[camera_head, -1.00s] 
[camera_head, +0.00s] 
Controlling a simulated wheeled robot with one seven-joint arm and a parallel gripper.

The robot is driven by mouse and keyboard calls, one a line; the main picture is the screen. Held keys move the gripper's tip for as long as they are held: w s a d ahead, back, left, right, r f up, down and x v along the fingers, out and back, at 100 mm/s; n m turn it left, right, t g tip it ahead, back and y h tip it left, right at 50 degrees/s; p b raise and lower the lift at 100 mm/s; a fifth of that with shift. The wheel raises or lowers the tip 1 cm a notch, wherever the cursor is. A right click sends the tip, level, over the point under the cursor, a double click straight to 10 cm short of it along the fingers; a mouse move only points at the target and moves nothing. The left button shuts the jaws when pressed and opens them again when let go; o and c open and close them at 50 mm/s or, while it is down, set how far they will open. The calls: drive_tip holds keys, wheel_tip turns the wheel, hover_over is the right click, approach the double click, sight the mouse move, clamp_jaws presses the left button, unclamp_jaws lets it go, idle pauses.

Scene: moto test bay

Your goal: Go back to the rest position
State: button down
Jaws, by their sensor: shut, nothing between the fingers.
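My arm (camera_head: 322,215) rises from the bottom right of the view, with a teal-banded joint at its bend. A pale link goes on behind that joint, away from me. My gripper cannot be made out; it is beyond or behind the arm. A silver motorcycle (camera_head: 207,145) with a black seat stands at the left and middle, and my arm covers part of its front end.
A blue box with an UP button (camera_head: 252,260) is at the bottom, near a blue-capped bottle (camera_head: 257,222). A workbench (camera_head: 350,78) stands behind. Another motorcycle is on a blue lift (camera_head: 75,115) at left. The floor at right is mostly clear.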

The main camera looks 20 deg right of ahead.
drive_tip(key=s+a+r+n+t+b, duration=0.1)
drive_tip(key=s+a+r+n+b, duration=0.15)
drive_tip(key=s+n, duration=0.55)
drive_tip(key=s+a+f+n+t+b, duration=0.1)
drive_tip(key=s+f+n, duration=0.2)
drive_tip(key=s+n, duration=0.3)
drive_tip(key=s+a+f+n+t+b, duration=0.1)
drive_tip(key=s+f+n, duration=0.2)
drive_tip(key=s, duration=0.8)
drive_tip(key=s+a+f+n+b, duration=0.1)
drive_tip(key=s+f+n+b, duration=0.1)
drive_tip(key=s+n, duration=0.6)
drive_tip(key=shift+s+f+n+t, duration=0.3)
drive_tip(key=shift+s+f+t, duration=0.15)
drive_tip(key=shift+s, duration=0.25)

==

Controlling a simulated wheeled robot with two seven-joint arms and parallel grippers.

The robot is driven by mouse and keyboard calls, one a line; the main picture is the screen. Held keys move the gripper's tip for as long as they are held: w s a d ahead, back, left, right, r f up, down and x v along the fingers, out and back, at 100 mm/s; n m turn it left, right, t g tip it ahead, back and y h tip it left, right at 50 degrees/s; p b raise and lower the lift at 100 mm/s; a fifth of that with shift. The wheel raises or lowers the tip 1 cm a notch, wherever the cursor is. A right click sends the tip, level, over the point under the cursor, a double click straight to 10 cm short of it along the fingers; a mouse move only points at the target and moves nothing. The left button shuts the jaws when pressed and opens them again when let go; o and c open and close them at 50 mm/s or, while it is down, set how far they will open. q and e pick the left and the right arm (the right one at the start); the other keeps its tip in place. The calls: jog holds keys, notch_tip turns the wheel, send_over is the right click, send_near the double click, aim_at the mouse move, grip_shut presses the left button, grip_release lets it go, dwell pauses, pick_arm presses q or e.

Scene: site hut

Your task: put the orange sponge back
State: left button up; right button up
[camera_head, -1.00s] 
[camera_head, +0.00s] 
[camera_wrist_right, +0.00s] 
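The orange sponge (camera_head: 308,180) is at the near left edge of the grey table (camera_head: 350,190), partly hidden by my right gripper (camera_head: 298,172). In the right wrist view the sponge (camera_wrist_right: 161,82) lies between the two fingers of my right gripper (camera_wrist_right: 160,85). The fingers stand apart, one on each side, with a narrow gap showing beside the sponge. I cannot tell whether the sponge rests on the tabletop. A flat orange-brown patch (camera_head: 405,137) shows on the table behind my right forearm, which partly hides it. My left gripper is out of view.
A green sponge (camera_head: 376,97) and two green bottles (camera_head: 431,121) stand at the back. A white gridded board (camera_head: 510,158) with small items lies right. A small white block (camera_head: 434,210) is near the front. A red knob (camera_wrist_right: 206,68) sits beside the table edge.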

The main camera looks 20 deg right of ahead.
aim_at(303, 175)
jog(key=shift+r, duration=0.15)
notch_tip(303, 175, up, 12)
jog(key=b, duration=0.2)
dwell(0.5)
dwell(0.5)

* * *

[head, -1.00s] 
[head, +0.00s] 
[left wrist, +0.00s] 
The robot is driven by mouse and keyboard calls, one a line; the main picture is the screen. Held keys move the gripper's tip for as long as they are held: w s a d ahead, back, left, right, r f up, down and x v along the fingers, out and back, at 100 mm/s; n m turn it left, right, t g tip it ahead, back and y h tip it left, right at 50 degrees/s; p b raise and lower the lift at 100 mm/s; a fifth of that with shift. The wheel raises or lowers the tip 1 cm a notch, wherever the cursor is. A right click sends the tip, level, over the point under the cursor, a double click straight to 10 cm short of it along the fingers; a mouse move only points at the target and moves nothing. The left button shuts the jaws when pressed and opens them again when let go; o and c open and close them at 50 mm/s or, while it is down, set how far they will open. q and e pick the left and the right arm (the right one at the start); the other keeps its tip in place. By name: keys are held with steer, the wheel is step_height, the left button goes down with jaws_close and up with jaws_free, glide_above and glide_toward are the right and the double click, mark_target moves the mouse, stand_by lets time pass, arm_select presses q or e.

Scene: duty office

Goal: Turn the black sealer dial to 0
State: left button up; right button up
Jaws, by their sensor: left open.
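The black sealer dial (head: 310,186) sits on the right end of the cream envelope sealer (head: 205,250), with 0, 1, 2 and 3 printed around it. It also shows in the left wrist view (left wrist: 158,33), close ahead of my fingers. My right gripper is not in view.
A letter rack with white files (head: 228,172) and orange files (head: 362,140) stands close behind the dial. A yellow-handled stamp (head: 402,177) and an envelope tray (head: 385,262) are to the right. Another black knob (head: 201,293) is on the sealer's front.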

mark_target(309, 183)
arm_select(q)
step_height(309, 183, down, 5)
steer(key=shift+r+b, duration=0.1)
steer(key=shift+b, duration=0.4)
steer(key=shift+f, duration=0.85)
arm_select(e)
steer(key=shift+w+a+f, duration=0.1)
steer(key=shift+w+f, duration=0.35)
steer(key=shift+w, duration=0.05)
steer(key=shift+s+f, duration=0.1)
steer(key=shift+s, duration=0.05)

(REQUIREMENTS) List every line above containing the word "Controlling".

(THE SOLUTION)
Controlling a simulated wheeled robot with one seven-joint arm and a parallel gripper.
Controlling a simulated wheeled robot with two seven-joint arms and parallel grippers.

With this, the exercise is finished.